The conviction, then, that he must live as the millions live, earning his own livelihood; that he must toil as the millions toil; and that such a life is the only possible reply to the questions which had brought him to despair-the only way to escape the terrible contradictions which had made Schopenhauer preach self-annihilation, and Solomon, Sakiamuni, and so many others preach their gospel of despairing pessimism, this conviction, then, saved him and restored to him lost energy and the will to live. But that same idea had inspired thousands of the Russian youth, in those same years, and had induced them to start the great movement "V narod!"

"Towards the people; be the people!"
Tolstóy has told us in an admirable book, What is, then, to be done? the impressions which the slums of Moscow produced upon him in 1881, and the influence they had upon the ulterior development of his thoughts. But we do not yet know what facts and impressions made him so vividly realize in 1875-81 the emptiness of the life which he had been hitherto leading. Is it then presuming too much if I suggest that it was this very same movement, "towards the people," which had inspired so many of the Russian youth to go to the villages and the factories, and to live there the life of the people, which finally brought Tolstóy, also, to reconsider his position as a rich landlord?
That he knew of this movement, there is not the slightest doubt. The trial of the Netcháeff groups in 1871 was printed in full in the Russian newspapers, and one could easily read through all the youthful immaturity of the speeches of the accused the high motives and the love of the people which inspired them. The trial of the Dolgúshin groups, in 1875, produced a still deeper impression in the same direction; but especially the trial, in March, 1877, of those of transcendent worth, girls Bárdina, Lubatóvitch, the sisters Subbótin, "the Moscow Fifty" as they were named in the circles, who, all from wealthy families, had led the life of factory girls, in the horrible factory-barracks, working fourteen and sixteen hours a day, in order to be with the working people and to teach them. . . . And then-the trial of the "Hundred-and Ninety-Three" and of Véra Zasúllitch in 1878. However great Tolstóy's dislike of revolutionists might have been, he must have felt, as he read the reports of these trials, or heard what was said about them at Moscow and in his province of Túla, and witnessed round him the impression they had produced-he, the great artist, must have felt that this youth was much nearer to what he himself was in his earlier days, in 1861-62, than to those among whom he lived now-the Katkóffs, the "Fets," and the like. And then, even if he knew nothing about these trials and had heard nothing about the "Moscow Fifty," he knew, at least, Turguéneff's Virgin Soil, which was published in January, 1877, and he must have felt, even from that imperfect picture, so warmly greeted by young Russia, what this young Russia was.

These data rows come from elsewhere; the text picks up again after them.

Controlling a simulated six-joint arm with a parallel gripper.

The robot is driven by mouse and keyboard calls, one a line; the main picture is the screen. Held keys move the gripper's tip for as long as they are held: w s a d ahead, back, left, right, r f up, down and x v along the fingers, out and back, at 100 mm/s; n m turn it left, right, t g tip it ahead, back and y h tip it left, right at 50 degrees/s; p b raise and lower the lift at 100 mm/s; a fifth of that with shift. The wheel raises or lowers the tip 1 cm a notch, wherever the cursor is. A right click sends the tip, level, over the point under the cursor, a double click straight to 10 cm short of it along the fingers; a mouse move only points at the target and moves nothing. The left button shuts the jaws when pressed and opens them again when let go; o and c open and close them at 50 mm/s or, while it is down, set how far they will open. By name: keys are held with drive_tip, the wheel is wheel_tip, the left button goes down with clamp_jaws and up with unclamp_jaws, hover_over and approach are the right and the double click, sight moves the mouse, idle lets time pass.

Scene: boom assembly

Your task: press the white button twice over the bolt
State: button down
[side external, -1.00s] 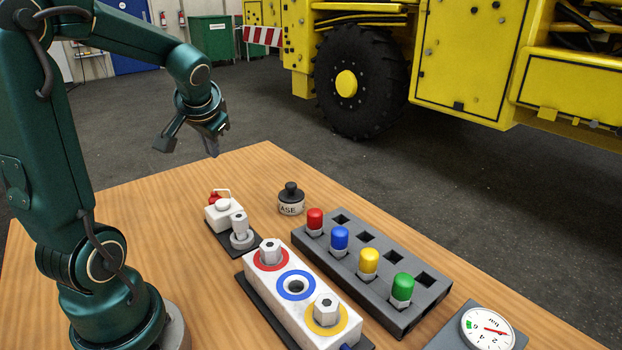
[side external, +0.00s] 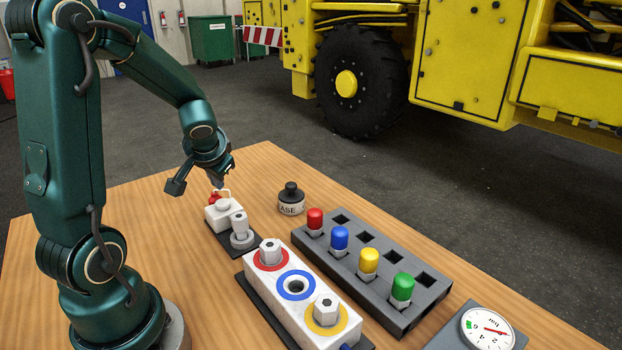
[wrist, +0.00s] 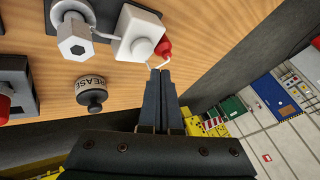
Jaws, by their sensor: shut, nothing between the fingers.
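The white button (wrist: 143,47) is a round knob on a small white box (wrist: 133,20), and it also shows in the side view (side external: 223,204). The bolt (wrist: 76,46) has a hex head and stands upright on the same dark plate; it also shows in the side view (side external: 239,226). My gripper (wrist: 159,72) is shut and empty. Its tips are just beside the white button in the wrist view, near the red part (wrist: 163,47) and a thin light wire. In the side view my gripper (side external: 219,184) hangs just above the box's far end.
A grease tin (side external: 291,199) with a dark knob stands behind. A white block (side external: 296,288) with coloured rings and bolts lies in front. A grey rack (side external: 368,265) holds red, blue, yellow and green capped pieces. A pressure gauge (side external: 487,329) is at front right.

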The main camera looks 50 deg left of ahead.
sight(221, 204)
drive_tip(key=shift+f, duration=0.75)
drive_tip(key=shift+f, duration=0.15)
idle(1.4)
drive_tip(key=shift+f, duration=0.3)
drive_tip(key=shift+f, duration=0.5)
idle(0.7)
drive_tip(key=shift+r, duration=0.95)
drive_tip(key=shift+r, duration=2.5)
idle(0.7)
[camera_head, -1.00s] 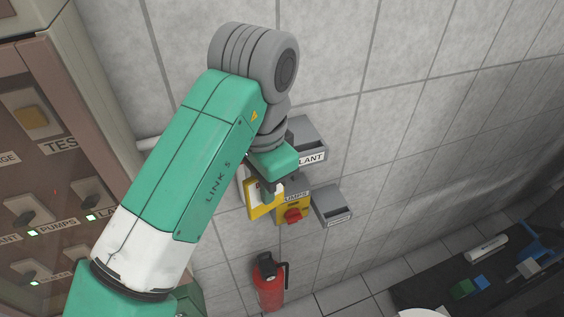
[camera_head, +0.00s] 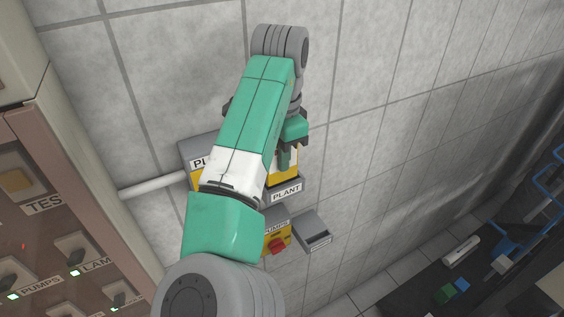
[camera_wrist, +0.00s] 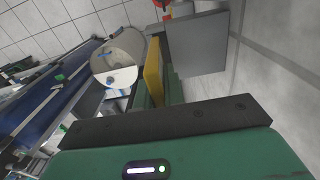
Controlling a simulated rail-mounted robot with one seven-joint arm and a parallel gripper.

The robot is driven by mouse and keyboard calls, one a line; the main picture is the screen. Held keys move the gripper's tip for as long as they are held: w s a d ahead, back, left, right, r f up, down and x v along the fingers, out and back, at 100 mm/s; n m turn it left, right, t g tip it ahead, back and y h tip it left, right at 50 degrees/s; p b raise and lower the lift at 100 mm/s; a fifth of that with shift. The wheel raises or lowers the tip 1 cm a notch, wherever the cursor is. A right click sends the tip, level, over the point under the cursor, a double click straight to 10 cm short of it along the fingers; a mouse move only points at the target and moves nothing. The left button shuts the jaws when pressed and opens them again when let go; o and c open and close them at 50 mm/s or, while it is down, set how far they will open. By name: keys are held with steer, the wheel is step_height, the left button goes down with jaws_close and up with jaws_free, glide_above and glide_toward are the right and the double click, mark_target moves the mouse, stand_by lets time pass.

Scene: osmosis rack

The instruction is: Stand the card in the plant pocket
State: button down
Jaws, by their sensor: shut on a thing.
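The yellow card (camera_head: 283,176) hangs below my gripper (camera_head: 286,157) in the head view, directly above the grey pocket labelled PLANT (camera_head: 287,191). My gripper is shut on the card's upper part. The card's lower edge is hidden at the pocket's front, so I cannot tell whether it is inside or behind it. In the wrist view the card (camera_wrist: 153,72) stands edge-on between the green fingers, left of a grey panel (camera_wrist: 198,45).
Below the PLANT pocket are a yellow switch box with a red knob (camera_head: 277,244) and a small grey pocket (camera_head: 313,232). A pipe (camera_head: 152,187) and a control cabinet (camera_head: 30,150) are at the left. A dark bench (camera_head: 430,270) with loose items is at lower right.

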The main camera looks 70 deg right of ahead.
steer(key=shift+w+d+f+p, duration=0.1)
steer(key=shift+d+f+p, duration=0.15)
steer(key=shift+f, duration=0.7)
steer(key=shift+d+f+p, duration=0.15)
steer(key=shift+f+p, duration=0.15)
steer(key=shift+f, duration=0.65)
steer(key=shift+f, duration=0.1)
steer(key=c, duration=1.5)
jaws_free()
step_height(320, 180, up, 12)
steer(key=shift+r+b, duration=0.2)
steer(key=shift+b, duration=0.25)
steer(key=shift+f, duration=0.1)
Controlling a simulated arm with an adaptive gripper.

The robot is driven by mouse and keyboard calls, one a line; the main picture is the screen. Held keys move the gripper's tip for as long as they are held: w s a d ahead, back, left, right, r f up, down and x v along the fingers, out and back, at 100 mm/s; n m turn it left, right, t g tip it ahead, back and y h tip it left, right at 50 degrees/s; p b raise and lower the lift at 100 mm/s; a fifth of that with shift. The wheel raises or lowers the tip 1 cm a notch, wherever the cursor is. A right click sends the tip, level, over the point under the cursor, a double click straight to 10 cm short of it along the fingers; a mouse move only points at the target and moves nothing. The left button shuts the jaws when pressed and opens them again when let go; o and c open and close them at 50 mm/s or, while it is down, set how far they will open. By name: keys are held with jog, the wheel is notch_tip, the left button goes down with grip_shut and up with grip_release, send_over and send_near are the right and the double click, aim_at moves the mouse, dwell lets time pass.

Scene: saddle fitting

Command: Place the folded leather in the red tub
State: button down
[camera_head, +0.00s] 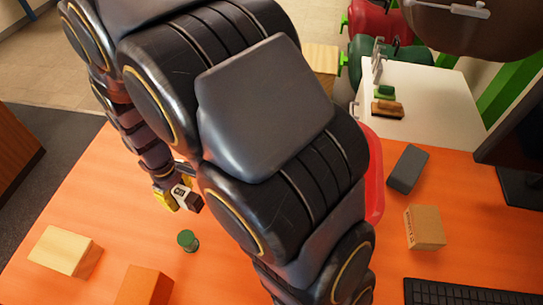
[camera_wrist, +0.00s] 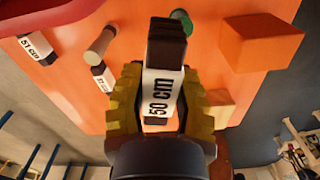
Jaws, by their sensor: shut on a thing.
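My gripper (camera_wrist: 160,105), with yellow fingers, is shut on a dark brown folded leather (camera_wrist: 167,40) with a white band reading "50 cm". The fingers press on both sides of the band. In the head view my gripper (camera_head: 176,196) and the leather (camera_head: 195,203) are left of my large arm links, over the orange table. The red tub (camera_head: 375,175) shows only as a strip, mostly hidden behind my arm. Its red rim also shows at the upper left of the wrist view (camera_wrist: 45,14). The leather is apart from the tub.
Two more dark banded pieces, one reading "51 cm" (camera_wrist: 38,48), lie near a pale cylinder (camera_wrist: 100,46). A green cylinder (camera_head: 188,241), an orange block (camera_head: 145,287) and a wooden block (camera_head: 63,250) stand nearby. A grey block (camera_head: 408,168), tan box (camera_head: 425,227) and keyboard (camera_head: 470,293) are at right.

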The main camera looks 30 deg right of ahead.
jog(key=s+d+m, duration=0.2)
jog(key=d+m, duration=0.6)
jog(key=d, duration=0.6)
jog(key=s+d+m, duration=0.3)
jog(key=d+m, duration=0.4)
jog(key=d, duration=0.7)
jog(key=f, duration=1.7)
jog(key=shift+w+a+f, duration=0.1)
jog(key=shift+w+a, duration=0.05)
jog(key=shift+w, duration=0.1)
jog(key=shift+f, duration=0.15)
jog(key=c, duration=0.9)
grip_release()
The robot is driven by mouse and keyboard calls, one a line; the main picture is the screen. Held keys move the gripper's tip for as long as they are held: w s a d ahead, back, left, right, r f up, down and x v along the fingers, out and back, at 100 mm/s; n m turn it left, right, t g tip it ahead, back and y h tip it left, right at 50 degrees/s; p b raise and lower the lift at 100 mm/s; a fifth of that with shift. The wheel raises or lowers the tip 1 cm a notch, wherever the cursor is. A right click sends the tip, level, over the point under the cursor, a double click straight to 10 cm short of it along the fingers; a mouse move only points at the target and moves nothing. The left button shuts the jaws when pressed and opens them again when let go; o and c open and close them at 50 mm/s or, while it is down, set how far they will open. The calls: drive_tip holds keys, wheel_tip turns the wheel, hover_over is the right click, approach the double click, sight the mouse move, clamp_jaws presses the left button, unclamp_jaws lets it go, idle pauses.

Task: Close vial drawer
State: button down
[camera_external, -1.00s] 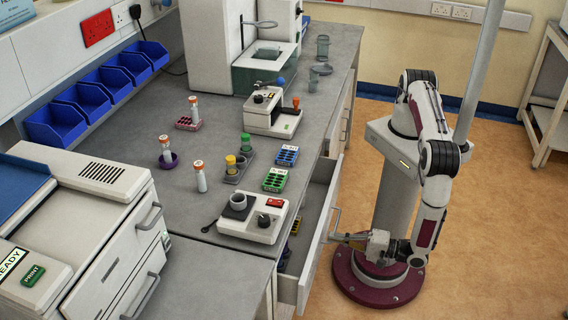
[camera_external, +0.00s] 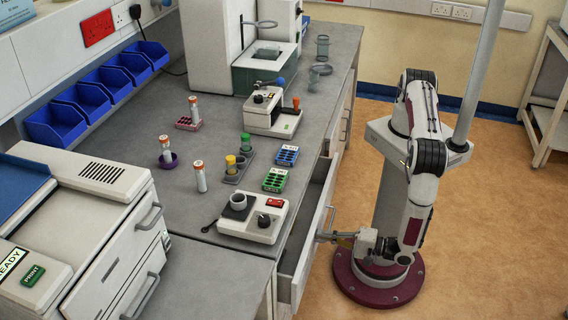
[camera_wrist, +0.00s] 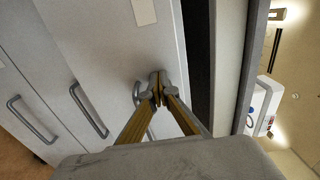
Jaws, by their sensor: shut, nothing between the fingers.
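The vial drawer (camera_external: 309,244) stands partly open at the front of the bench. Its front panel is out from the bench and a strip of its dark inside shows. My gripper (camera_external: 331,238) is at the drawer's bar handle (camera_external: 329,218), on the outer side of the front. In the wrist view, my gripper (camera_wrist: 157,88) is shut with the fingertips together. The fingertips overlap the handle (camera_wrist: 138,93) in front of the pale drawer front (camera_wrist: 110,40). I cannot tell whether they touch the handle or the panel. The drawer's contents are hidden.
The bench top (camera_external: 190,235) holds a white instrument with a cup (camera_external: 252,220), a green rack (camera_external: 274,180), a blue rack (camera_external: 287,155) and capped vials. More handles (camera_wrist: 88,110) show on neighbouring fronts. The floor (camera_external: 470,220) to the right is clear.

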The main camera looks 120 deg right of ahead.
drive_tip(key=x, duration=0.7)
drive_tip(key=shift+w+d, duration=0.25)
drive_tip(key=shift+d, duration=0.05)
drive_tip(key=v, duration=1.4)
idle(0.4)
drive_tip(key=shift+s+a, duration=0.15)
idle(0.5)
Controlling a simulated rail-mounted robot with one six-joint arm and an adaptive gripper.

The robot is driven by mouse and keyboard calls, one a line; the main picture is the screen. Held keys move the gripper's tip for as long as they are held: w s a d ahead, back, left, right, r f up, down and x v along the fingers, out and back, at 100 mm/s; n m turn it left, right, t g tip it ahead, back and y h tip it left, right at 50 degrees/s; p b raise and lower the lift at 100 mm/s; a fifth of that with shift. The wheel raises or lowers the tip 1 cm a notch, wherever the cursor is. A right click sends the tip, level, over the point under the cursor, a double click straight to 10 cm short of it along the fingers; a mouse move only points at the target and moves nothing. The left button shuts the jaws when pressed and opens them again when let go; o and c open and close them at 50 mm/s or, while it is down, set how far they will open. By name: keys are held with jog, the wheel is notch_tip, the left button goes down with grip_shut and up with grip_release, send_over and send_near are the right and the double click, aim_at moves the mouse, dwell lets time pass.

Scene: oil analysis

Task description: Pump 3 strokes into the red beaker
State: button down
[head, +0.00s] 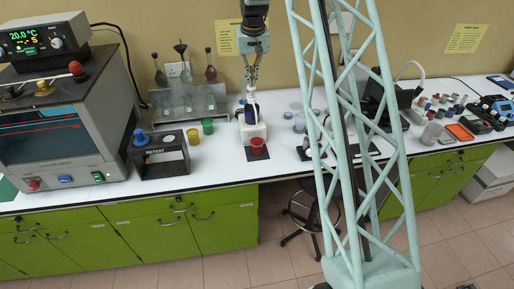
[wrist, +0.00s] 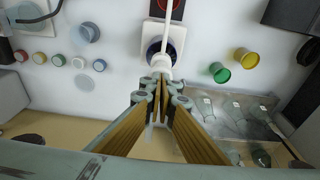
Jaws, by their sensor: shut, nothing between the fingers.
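The red beaker (head: 257,146) stands on a dark mat in front of the pump bottle, and it also shows at the top of the wrist view (wrist: 167,4). The dark blue pump bottle (head: 249,117) with a white pump head (wrist: 158,62) sits in a white stand (head: 252,131). My gripper (head: 251,86) is shut and empty, pointing down over the pump head. In the wrist view my fingertips (wrist: 164,82) overlap the pump head; whether they touch it I cannot tell.
Yellow (head: 193,136) and green (head: 207,126) cups stand to the left of the bottle. A glassware rack (head: 188,101) stands behind them. A black holder (head: 160,154) with a blue knob is further left. Several small jars (wrist: 57,60) show at left in the wrist view.

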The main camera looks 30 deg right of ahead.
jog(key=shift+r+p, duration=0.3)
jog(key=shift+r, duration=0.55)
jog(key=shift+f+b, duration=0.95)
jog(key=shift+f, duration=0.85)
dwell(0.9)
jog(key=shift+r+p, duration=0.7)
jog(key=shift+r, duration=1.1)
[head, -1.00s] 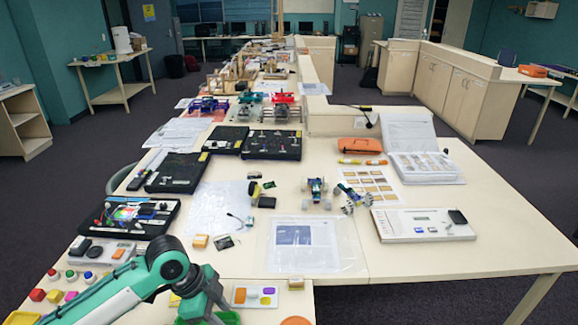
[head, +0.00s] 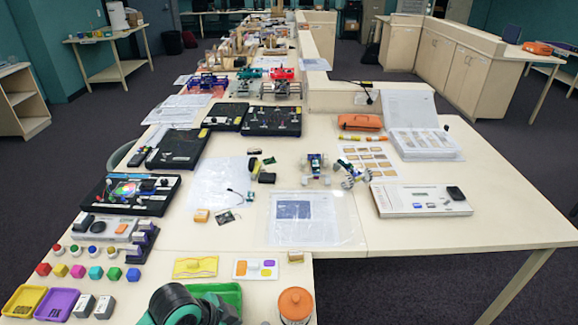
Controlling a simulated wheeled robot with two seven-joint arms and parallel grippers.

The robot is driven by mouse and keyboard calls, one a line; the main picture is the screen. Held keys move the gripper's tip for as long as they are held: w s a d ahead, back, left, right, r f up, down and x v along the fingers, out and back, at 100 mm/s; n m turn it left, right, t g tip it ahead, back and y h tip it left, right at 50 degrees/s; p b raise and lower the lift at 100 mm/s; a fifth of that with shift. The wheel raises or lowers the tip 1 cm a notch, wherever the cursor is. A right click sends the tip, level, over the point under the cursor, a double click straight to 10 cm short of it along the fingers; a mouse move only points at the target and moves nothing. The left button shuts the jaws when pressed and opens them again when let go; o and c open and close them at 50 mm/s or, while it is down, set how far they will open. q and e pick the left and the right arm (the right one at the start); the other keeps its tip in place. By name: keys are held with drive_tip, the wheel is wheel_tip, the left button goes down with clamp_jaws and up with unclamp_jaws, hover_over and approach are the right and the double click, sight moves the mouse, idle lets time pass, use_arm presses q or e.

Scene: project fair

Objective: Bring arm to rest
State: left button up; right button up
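My left arm shows only as a dark and green joint at the bottom edge of the head view, in front of the green tray (head: 232,293). Its gripper is out of the picture. My right arm and right gripper are not in view. Nothing held by either gripper can be seen.
Near the arm are a yellow tray (head: 24,302), a purple tray (head: 57,304), a jar with an orange lid (head: 295,304), a yellow board (head: 195,267) and a white board with coloured pieces (head: 255,269). Several coloured blocks stand at left. Bare tabletop (head: 440,245) lies at right.

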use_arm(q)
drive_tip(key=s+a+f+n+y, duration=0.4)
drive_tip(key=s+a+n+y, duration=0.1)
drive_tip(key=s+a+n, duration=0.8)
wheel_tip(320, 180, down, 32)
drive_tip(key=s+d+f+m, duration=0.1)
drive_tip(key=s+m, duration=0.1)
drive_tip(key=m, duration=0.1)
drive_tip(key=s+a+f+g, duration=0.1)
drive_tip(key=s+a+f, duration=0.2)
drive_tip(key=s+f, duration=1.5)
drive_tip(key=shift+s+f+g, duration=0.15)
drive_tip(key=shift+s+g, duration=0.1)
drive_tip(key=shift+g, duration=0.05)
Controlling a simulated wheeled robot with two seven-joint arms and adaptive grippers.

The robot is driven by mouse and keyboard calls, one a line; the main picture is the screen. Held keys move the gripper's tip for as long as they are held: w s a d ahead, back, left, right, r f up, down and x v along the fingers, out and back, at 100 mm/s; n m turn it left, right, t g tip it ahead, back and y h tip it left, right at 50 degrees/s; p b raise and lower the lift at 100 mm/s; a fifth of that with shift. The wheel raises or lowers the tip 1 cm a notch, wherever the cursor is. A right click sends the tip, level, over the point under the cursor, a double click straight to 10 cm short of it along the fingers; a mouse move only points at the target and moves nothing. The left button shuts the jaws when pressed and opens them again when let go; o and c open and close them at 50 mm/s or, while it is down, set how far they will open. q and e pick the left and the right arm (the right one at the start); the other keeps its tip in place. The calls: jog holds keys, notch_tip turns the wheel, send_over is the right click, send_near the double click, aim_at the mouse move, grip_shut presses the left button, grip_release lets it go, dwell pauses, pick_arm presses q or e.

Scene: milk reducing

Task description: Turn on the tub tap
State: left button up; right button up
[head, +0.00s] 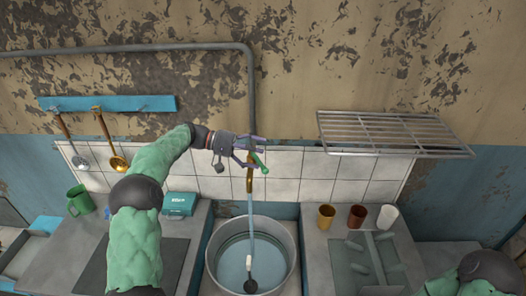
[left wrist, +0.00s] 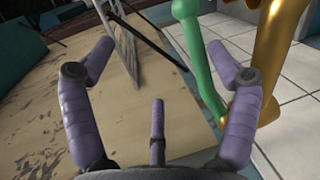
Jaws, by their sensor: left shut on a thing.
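The brass tap (head: 249,180) hangs from the grey pipe above the metal tub (head: 210,255). A pale blue vertical strip (head: 250,222), like water, runs from the tap down into the tub. My right gripper is out of view.
A wire rack (head: 390,133) sticks out from the wall at right. Several cups, one brown (head: 357,216), stand on the right counter. A teal box (head: 180,203) and a green mug (head: 80,200) stand at left. Ladles (head: 110,140) hang from a blue board.

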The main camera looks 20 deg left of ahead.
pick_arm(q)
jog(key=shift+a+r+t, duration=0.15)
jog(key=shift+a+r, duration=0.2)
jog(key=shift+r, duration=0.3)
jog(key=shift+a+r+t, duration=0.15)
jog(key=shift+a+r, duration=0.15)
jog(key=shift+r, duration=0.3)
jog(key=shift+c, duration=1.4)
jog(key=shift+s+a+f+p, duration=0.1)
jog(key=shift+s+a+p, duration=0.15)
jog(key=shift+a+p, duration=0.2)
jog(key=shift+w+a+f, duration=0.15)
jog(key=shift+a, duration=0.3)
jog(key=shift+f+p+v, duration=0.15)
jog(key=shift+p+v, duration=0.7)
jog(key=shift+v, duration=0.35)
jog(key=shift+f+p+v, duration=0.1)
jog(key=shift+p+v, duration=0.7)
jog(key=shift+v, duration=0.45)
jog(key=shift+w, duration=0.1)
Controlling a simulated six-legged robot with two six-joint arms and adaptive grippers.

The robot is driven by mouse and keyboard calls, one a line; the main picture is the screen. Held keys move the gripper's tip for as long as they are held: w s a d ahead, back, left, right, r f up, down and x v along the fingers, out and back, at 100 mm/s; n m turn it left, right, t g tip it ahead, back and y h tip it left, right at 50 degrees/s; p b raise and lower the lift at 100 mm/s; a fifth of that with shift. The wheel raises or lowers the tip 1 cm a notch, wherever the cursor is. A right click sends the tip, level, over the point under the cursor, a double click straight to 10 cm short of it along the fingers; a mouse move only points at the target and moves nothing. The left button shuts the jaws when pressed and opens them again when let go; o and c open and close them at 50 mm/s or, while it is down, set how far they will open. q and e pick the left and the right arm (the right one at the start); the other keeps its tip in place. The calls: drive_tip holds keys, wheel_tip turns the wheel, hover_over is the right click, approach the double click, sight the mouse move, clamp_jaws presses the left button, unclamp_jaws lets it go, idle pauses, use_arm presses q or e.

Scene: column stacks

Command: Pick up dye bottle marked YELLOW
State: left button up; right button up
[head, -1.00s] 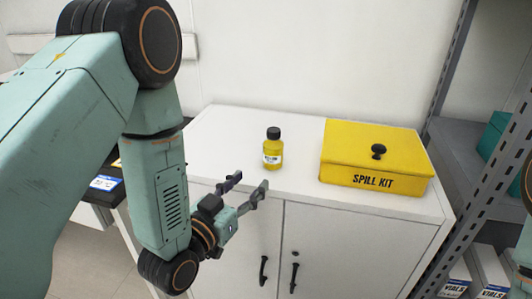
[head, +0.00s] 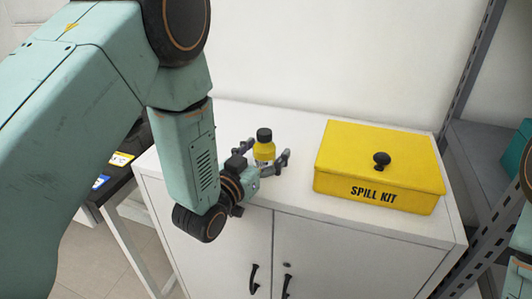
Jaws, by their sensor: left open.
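The dye bottle (head: 264,151) is small and yellow with a black cap. It stands upright on top of the white cabinet (head: 300,200). Its label is mostly hidden behind my gripper, so I cannot read the marking. My left gripper (head: 266,157) is open, with one finger on the left of the bottle and the other on its right front side. I cannot tell whether either finger touches it. Part of my right arm (head: 522,265) shows at the right edge; its gripper is out of view.
A yellow SPILL KIT box (head: 375,165) with a black knob stands on the cabinet to the right of the bottle. A grey metal shelf rack (head: 480,150) stands at the far right. A dark low table (head: 118,185) is at the left. The cabinet top between bottle and box is clear.

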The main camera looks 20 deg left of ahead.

If Tolstóy had been in his twenties, he might possibly have joined the movement, in one form or another, notwithstanding all the obstacles. Such as he was, in his surroundings, and especially with his mind already preoccupied by the problem-"Where is the lever which would move human hearts at large, and become the source of the deep moral reform of every individual?" with such a question on his mind, he had to live through many a struggle before he was brought consciously to take the very same step. For our young men and women, the mere statement that one who had got an education, thanks to the work of the masses, owed it therefore to these masses to work in return for them-this simple statement was sufficient. They left their wealthy houses, took to the simplest life, hardly different from that of a workingman, and devoted their lives to the people. But for many reasons-such as education, habits, surroundings, age, and, perhaps, the great philosophical question he had in his mind, Tolstóy had to live through the most painful struggles, before he came to the very same conclusion, but in a different way: that is to say, before he concluded that he, as the bearer of a portion of the divine Unknown, had to fulfill the will of that Unknown, which will was that everyone should work for the universal welfare.5
The moment, however, that he came to this conclusion, he did not hesitate to act in accordance with it. The difficulties he met in his way, before he could follow the injunction of his conscience, must have been immense. We can faintly guess them. The sophisms he had to combat-especially when all those who understood the value of his colossal talent began to protest against his condemnation of his previous writing-we can also easily imagine. And one can but admire the force of his convictions, when he entirely reformed the life he had hitherto led.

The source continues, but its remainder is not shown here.